Available records.
__________________________________________________

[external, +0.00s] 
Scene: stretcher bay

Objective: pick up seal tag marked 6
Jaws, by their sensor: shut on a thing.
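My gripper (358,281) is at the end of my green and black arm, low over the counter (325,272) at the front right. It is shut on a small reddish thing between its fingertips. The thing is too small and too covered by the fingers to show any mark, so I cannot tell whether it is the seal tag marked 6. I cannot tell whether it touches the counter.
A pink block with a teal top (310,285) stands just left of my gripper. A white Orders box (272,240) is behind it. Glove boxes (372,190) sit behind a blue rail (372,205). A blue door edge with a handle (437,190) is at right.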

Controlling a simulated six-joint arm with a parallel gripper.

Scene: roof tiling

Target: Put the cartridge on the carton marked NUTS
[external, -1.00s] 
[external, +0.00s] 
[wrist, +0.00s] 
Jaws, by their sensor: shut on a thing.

__________________________________________________

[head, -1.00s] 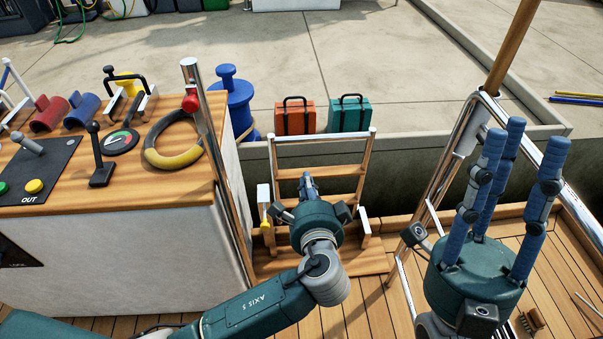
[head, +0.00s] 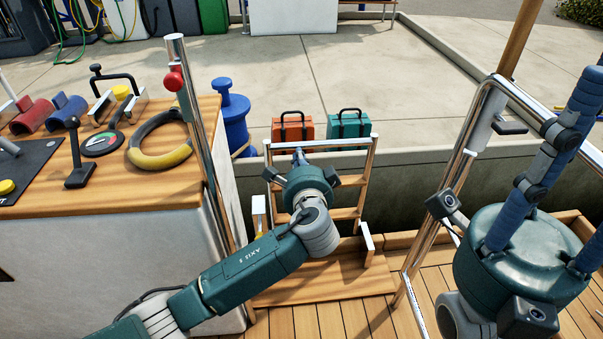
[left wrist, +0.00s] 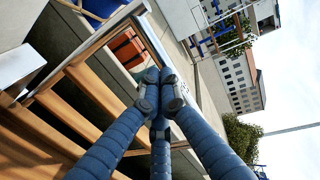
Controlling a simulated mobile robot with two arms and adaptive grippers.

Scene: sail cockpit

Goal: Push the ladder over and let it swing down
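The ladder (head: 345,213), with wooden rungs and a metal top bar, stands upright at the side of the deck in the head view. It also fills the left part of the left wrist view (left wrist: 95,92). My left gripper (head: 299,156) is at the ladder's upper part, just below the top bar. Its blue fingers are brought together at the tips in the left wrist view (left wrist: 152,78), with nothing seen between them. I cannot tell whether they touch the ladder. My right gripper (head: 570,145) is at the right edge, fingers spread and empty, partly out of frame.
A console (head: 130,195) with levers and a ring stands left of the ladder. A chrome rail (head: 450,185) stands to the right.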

__________________________________________________

Point out every line holding the string "Scene" and copy it.

Scene: stretcher bay
Scene: roof tiling
Scene: sail cockpit

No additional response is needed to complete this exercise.